Given problem: Your task is to copy a single run of lines that starts at the line with "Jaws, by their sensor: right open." and stops at the line with "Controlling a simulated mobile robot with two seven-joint", keeping both ends. Copy nothing else.

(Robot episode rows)

* * * *

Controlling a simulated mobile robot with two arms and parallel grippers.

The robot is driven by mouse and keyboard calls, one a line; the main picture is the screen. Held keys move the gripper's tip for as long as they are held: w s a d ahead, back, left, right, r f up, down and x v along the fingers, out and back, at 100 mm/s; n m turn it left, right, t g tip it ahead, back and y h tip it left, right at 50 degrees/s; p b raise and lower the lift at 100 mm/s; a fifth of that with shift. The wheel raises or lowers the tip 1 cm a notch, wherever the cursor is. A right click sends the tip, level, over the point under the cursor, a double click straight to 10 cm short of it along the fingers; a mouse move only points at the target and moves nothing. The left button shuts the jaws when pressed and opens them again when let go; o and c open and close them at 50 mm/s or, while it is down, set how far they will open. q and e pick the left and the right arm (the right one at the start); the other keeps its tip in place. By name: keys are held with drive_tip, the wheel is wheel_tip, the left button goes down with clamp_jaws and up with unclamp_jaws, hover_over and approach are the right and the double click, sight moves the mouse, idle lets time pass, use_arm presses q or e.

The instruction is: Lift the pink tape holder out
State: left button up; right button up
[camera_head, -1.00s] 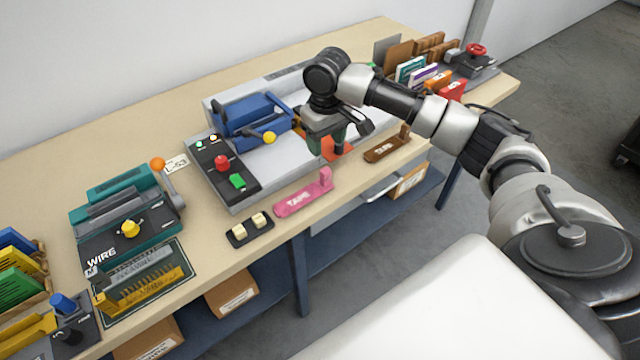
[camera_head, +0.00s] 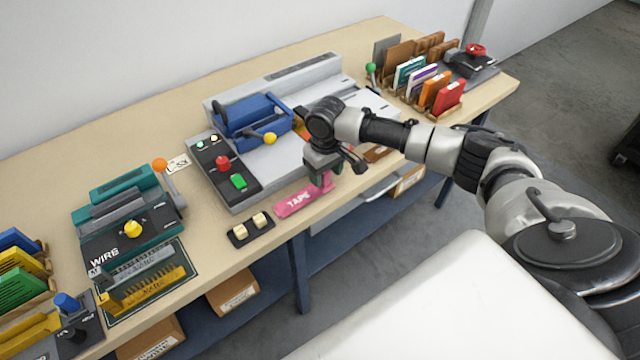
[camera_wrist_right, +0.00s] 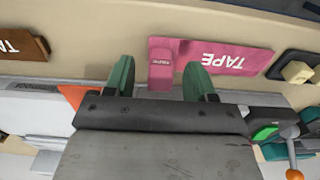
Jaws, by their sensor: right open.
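The pink tape holder (camera_head: 297,201) lies at the front edge of the table in the head view, with white TAPE lettering and an upright post at its right end. My right gripper (camera_head: 325,181) is just above that post and hides part of it. In the right wrist view the pink holder (camera_wrist_right: 228,57) shows its post between the two green fingers of my right gripper (camera_wrist_right: 160,78). The fingers are open, one on each side of the post, with gaps; I cannot tell the exact height. My left gripper is not in view.
A brown holder (camera_wrist_right: 22,44) lies beside the pink one, partly hidden in the head view. A black tray with two cream blocks (camera_head: 250,231) is on its other side. Behind stand a grey machine with a blue carriage (camera_head: 250,120) and a control panel (camera_head: 222,172).

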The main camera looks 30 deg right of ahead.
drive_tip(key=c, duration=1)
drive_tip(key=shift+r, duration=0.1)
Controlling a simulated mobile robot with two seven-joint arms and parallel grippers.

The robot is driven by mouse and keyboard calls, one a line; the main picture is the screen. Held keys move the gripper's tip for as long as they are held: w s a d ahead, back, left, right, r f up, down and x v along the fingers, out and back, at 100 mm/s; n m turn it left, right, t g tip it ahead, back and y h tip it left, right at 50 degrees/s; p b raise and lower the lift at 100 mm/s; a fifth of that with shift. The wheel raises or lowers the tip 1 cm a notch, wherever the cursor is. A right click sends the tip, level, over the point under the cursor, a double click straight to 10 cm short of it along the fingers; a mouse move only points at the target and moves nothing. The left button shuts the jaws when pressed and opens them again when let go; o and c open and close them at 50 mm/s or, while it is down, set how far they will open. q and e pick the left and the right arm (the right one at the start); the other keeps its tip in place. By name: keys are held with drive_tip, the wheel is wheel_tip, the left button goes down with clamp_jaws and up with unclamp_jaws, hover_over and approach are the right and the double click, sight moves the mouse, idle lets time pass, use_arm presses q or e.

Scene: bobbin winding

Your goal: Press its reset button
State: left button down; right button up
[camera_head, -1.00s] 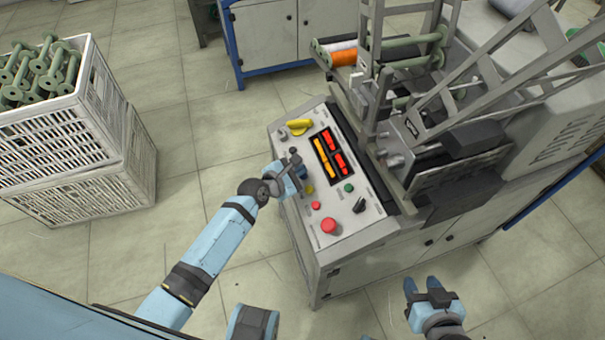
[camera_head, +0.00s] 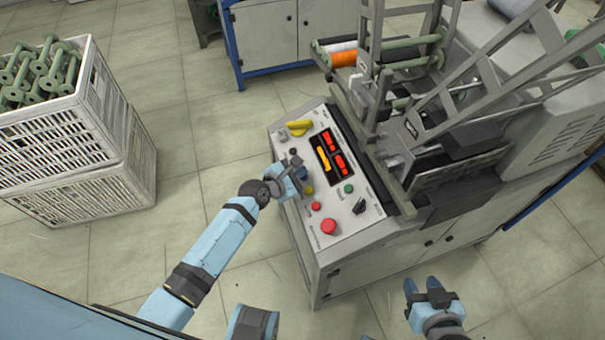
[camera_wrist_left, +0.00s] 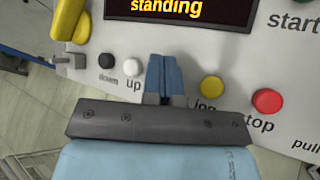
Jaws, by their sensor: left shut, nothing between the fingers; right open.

* * * *

Result for this exercise:
Jaws, by their sensor: right open.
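The pink tape holder (camera_head: 297,201) lies at the front edge of the table in the head view, with white TAPE lettering and an upright post at its right end. My right gripper (camera_head: 325,181) is just above that post and hides part of it. In the right wrist view the pink holder (camera_wrist_right: 228,57) shows its post between the two green fingers of my right gripper (camera_wrist_right: 160,78). The fingers are open, one on each side of the post, with gaps; I cannot tell the exact height. My left gripper is not in view.
A brown holder (camera_wrist_right: 22,44) lies beside the pink one, partly hidden in the head view. A black tray with two cream blocks (camera_head: 250,231) is on its other side. Behind stand a grey machine with a blue carriage (camera_head: 250,120) and a control panel (camera_head: 222,172).

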The main camera looks 30 deg right of ahead.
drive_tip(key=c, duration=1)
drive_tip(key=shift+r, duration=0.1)
Controlling a simulated mobile robot with two seven-joint arms and parallel grippers.

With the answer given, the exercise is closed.